== Exercise instructions ==
Return every line of the data below that includes the string "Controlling".

== Dataset entries ==

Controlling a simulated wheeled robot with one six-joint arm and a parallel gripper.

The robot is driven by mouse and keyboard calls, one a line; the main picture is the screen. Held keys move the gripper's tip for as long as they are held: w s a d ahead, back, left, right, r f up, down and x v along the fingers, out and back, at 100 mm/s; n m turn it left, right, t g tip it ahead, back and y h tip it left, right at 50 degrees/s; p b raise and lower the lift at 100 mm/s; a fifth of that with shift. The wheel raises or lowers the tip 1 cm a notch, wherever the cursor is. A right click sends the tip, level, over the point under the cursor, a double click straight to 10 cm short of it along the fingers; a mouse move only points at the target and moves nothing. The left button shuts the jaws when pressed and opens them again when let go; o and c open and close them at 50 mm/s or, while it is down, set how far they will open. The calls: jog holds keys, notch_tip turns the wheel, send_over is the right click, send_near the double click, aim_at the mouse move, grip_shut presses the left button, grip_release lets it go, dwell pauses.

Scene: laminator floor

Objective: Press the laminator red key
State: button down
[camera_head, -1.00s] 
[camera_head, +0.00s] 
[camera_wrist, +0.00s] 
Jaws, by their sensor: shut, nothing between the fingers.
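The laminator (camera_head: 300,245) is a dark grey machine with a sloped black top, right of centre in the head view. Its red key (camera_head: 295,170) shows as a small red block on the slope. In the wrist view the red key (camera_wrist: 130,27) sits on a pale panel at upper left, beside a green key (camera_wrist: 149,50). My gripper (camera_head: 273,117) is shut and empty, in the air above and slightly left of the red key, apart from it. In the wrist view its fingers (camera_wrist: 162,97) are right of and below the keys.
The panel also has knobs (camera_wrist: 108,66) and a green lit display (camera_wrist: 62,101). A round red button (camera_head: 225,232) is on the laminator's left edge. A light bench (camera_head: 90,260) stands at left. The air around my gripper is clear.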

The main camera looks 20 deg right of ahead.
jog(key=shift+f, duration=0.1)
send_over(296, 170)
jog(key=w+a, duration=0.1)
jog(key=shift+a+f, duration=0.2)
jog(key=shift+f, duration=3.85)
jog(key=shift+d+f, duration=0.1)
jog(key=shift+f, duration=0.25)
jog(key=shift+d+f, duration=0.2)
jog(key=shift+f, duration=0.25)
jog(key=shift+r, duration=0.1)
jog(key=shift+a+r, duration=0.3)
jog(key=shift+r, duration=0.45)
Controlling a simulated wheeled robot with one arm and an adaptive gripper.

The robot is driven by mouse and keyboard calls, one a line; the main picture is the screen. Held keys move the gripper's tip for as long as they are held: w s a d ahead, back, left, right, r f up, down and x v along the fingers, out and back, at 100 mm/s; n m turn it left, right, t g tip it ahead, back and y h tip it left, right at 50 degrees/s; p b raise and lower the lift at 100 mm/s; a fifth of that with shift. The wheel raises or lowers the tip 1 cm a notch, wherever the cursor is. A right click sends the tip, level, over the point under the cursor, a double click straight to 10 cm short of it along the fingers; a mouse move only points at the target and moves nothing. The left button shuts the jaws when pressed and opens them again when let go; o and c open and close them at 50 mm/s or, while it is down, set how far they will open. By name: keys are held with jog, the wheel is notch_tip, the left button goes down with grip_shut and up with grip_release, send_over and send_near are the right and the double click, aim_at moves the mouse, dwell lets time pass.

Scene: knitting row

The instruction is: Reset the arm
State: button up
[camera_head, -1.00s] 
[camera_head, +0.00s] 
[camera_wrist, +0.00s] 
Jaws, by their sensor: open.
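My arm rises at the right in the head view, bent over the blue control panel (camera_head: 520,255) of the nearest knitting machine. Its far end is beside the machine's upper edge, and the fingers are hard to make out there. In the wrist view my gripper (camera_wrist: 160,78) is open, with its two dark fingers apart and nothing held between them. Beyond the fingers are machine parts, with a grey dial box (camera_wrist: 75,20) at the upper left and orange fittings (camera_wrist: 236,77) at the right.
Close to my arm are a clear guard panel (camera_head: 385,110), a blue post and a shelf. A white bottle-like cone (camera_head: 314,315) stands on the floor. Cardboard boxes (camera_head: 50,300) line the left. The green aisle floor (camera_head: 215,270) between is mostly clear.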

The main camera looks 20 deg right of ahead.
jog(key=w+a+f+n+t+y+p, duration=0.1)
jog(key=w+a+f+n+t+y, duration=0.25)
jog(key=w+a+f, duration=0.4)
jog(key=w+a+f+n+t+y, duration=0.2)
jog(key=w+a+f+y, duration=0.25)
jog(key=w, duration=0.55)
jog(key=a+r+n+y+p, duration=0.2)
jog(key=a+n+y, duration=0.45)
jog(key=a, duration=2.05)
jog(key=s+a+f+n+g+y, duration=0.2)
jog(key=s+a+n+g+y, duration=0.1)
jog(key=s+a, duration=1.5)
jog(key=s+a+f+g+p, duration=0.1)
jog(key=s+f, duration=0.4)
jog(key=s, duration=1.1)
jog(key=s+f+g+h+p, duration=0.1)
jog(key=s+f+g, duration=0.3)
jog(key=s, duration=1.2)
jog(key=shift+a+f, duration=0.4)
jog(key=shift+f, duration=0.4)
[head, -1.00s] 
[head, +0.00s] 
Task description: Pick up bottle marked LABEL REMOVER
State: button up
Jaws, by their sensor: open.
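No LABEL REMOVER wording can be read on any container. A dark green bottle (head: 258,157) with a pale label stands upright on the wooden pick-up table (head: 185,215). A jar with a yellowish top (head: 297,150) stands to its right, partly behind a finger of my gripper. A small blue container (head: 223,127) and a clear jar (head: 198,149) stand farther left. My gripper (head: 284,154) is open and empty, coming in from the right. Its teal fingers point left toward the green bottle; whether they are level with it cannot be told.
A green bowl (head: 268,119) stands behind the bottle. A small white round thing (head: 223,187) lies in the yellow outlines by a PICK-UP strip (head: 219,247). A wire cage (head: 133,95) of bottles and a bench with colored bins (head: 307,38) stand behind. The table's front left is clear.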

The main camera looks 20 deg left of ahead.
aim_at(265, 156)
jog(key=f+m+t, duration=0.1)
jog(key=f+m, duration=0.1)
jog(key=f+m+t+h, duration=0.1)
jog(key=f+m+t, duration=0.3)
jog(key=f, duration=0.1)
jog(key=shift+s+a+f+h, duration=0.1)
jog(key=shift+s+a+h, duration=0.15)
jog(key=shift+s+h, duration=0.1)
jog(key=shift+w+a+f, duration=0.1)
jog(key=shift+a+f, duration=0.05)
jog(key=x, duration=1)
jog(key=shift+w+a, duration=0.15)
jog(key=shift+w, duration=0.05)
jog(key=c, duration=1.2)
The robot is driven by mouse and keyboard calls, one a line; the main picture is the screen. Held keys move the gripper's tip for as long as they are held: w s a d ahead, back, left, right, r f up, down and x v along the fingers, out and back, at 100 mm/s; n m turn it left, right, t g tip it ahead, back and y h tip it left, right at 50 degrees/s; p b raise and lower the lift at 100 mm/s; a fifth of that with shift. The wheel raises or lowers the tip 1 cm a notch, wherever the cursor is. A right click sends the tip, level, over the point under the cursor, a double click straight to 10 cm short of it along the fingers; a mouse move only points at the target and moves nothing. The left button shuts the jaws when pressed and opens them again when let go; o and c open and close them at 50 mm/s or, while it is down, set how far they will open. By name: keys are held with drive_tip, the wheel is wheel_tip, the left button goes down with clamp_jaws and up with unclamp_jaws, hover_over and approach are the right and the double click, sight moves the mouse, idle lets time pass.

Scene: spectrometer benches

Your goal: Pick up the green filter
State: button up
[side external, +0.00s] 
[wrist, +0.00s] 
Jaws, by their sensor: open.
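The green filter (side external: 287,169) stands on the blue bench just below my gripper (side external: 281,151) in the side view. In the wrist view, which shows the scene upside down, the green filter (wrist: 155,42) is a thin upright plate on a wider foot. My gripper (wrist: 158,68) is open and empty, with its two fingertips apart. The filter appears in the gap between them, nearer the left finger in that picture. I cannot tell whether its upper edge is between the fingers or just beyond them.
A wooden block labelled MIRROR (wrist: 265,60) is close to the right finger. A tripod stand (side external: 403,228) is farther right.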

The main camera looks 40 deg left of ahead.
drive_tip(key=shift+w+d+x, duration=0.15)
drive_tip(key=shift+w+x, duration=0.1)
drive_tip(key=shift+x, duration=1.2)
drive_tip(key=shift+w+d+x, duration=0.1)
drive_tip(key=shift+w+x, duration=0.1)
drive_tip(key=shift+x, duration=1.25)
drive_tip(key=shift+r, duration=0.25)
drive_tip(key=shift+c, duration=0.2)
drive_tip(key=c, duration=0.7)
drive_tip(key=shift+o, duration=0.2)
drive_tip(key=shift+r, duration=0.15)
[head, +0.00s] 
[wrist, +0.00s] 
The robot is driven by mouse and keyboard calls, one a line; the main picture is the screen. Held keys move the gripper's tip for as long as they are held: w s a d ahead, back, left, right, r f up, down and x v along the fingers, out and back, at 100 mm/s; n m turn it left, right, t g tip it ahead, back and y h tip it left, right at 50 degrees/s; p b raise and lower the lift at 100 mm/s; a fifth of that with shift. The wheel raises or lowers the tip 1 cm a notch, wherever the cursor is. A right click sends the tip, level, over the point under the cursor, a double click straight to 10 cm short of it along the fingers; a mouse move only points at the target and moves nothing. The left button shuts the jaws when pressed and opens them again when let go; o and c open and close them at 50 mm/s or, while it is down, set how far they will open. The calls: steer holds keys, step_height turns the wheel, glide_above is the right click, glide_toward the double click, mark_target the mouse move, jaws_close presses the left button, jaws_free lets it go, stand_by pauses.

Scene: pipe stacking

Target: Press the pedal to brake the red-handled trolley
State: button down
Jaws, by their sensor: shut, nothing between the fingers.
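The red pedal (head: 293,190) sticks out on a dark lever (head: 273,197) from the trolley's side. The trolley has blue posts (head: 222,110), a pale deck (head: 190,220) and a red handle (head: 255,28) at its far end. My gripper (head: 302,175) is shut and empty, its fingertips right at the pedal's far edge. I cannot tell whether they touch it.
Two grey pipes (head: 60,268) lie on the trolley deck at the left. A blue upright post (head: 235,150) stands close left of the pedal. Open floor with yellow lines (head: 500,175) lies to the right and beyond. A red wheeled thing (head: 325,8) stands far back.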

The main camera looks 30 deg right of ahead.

== Task solution ==
Controlling a simulated wheeled robot with one six-joint arm and a parallel gripper.
Controlling a simulated wheeled robot with one arm and an adaptive gripper.

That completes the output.